• _Written problem_
Using the records that follow, reproduce exactly the lines starting at the line containing "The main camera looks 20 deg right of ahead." and ending at the line containing "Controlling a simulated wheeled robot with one". Include both end lines and no pictures.

• _Data supplied_

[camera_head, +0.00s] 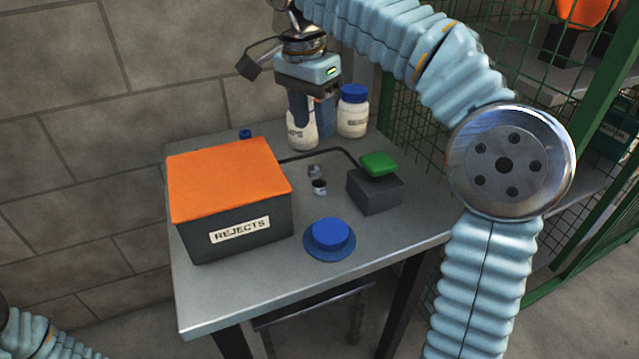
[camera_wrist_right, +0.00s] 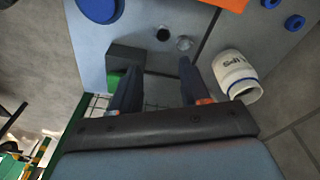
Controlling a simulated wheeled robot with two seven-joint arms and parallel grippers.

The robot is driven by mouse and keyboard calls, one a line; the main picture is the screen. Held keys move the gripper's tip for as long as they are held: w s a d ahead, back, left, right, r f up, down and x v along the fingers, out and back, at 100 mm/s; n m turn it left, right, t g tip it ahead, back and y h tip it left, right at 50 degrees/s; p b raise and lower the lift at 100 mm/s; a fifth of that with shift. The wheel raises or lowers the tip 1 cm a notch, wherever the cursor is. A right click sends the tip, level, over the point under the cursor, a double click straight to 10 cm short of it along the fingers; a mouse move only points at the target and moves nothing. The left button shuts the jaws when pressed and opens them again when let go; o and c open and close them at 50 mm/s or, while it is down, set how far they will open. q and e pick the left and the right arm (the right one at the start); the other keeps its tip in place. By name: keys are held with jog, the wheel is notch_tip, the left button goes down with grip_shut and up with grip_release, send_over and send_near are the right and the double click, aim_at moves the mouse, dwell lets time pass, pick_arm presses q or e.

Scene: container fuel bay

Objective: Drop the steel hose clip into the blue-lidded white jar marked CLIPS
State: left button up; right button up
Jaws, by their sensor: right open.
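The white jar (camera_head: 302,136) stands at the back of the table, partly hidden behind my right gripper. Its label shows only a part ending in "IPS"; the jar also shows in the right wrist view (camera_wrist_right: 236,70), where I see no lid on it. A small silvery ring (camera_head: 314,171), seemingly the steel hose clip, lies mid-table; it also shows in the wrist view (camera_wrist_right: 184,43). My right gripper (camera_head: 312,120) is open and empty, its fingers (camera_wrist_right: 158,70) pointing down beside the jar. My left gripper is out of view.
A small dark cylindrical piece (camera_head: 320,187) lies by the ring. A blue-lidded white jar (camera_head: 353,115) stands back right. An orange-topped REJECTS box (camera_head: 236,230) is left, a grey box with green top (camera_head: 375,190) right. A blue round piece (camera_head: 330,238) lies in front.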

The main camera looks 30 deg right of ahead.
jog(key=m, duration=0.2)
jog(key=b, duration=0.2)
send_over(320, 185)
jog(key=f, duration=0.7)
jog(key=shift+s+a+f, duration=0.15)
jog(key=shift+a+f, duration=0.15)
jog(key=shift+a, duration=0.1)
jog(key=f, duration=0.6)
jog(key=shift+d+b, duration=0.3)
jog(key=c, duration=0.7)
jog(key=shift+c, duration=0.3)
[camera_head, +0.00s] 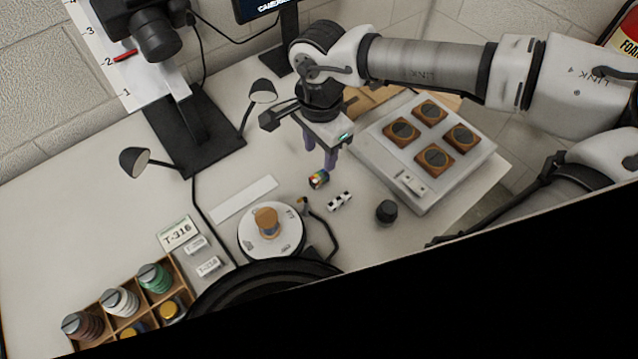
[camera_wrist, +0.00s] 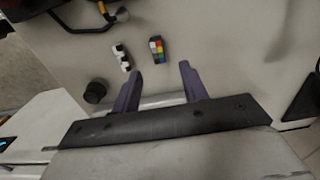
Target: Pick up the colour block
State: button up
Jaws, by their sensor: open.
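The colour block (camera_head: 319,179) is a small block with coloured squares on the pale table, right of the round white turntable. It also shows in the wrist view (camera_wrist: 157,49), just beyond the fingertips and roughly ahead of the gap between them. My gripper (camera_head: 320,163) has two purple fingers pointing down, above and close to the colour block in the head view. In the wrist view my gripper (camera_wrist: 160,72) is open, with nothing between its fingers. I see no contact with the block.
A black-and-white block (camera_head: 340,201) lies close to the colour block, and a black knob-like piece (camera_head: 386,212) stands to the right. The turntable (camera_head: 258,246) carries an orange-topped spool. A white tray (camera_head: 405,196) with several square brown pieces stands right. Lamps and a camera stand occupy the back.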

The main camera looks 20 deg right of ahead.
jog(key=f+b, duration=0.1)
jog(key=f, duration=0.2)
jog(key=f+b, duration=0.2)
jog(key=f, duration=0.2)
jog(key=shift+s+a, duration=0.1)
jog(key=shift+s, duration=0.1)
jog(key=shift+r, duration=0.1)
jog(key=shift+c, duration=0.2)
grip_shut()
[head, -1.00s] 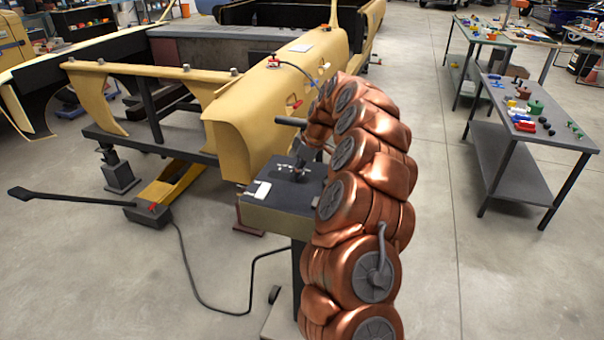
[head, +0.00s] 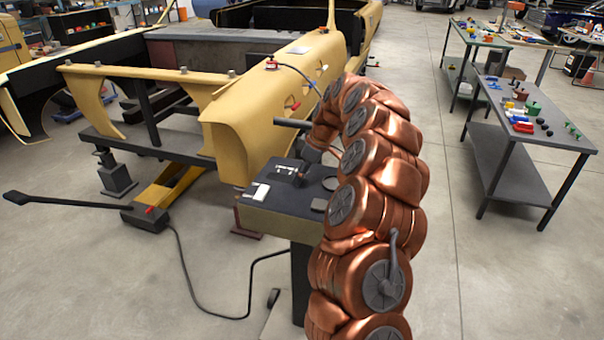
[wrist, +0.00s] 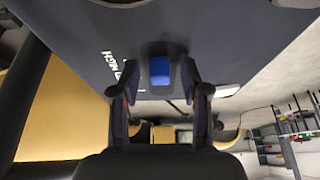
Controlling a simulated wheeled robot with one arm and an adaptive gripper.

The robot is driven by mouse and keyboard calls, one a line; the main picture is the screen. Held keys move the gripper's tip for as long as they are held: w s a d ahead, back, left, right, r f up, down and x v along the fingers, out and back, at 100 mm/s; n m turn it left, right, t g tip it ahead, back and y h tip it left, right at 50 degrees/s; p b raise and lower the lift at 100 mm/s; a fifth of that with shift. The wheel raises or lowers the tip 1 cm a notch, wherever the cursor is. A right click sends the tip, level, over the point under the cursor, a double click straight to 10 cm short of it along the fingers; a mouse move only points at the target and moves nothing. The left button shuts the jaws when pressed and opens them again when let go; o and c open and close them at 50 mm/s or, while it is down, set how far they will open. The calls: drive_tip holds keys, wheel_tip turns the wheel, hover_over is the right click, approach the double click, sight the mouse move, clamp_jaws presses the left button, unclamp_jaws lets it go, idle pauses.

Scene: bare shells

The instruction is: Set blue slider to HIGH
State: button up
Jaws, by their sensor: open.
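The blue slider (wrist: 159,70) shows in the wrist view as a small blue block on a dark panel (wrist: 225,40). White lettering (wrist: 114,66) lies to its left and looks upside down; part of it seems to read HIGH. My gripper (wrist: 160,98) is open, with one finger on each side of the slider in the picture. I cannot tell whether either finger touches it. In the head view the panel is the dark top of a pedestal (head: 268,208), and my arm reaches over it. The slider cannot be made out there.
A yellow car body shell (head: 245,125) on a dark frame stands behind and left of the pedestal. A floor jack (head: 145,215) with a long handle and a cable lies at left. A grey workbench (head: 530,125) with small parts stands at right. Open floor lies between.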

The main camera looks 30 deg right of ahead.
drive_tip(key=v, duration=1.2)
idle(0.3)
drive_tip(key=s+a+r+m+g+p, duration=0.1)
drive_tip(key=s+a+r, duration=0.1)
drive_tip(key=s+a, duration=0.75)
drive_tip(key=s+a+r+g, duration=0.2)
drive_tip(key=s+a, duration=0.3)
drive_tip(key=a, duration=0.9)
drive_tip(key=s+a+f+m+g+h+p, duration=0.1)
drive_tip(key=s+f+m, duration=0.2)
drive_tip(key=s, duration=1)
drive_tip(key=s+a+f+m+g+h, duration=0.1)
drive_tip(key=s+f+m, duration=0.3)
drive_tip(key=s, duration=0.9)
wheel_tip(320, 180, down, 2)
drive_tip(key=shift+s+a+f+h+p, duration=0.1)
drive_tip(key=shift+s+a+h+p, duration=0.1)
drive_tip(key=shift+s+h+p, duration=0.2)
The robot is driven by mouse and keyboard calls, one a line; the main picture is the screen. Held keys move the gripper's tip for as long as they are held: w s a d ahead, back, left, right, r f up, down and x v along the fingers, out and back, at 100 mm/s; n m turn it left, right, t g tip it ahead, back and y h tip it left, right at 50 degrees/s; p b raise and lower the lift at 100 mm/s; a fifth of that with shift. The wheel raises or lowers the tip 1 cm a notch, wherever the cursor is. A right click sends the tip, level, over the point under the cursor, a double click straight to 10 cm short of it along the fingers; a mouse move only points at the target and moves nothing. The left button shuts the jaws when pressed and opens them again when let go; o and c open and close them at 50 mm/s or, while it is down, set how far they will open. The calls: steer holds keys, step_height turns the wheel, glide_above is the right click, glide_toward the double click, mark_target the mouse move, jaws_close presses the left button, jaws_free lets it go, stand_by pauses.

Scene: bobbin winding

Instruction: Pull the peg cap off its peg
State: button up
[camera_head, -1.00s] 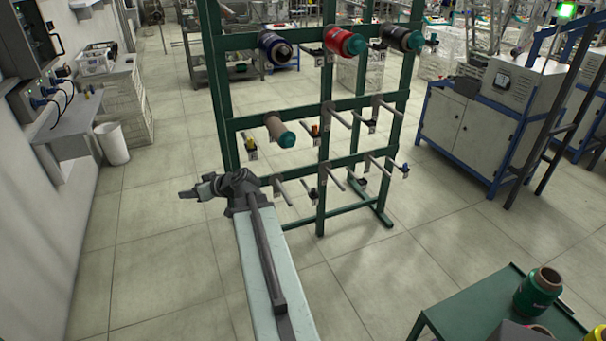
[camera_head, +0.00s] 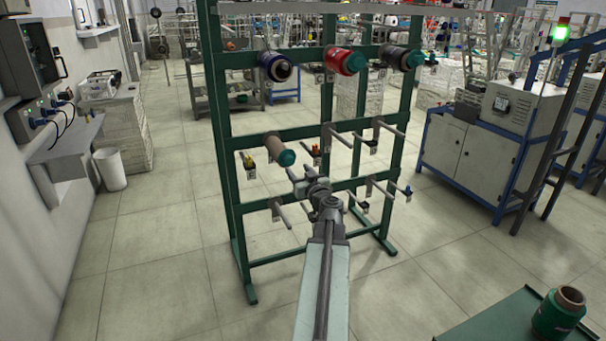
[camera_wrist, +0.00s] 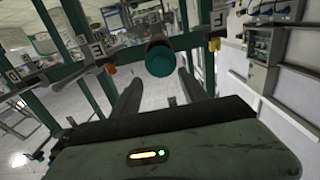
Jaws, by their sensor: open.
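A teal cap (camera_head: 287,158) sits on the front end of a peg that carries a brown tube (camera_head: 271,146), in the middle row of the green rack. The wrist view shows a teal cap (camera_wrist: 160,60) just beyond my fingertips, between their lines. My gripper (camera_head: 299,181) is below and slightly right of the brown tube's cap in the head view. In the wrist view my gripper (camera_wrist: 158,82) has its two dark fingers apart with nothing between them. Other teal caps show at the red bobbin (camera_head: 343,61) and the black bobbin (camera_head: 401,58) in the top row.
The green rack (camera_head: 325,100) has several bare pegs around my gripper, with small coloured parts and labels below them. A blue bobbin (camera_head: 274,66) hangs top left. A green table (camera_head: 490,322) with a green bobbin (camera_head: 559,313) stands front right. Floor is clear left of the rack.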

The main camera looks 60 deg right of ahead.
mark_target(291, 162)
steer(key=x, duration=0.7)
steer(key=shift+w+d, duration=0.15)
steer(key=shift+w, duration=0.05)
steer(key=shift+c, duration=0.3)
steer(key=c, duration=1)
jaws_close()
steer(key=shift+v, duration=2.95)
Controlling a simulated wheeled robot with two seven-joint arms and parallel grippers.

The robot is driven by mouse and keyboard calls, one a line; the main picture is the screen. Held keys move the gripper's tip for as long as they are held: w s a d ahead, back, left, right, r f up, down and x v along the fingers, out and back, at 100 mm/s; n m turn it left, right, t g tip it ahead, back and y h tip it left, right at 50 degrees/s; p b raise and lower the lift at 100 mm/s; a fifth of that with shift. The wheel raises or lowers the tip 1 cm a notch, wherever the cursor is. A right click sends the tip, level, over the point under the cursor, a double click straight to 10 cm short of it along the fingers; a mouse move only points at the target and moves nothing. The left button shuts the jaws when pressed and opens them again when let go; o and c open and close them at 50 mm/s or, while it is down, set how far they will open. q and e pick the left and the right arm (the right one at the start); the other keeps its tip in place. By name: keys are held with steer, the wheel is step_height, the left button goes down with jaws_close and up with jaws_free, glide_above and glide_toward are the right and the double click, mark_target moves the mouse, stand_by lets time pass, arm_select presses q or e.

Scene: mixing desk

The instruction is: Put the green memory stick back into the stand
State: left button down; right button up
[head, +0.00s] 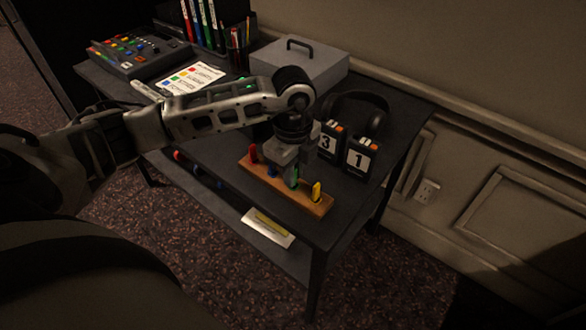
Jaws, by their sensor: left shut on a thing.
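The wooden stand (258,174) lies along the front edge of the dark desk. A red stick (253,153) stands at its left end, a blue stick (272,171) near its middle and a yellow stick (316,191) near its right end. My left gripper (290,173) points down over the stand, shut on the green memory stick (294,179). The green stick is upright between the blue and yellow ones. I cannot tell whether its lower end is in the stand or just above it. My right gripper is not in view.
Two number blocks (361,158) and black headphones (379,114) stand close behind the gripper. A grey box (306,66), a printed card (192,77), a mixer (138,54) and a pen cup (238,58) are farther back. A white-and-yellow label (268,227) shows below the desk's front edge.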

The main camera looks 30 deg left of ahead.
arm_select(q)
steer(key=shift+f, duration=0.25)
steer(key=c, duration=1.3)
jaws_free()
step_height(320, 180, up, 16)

• _Written answer_
The main camera looks 20 deg right of ahead.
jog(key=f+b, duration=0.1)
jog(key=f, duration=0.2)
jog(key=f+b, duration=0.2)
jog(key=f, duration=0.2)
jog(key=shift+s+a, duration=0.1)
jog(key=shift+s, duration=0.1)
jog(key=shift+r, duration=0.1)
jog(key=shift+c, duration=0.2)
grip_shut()
[head, -1.00s] 
[head, +0.00s] 
[wrist, +0.00s] 
Controlling a simulated wheeled robot with one arm and an adaptive gripper.

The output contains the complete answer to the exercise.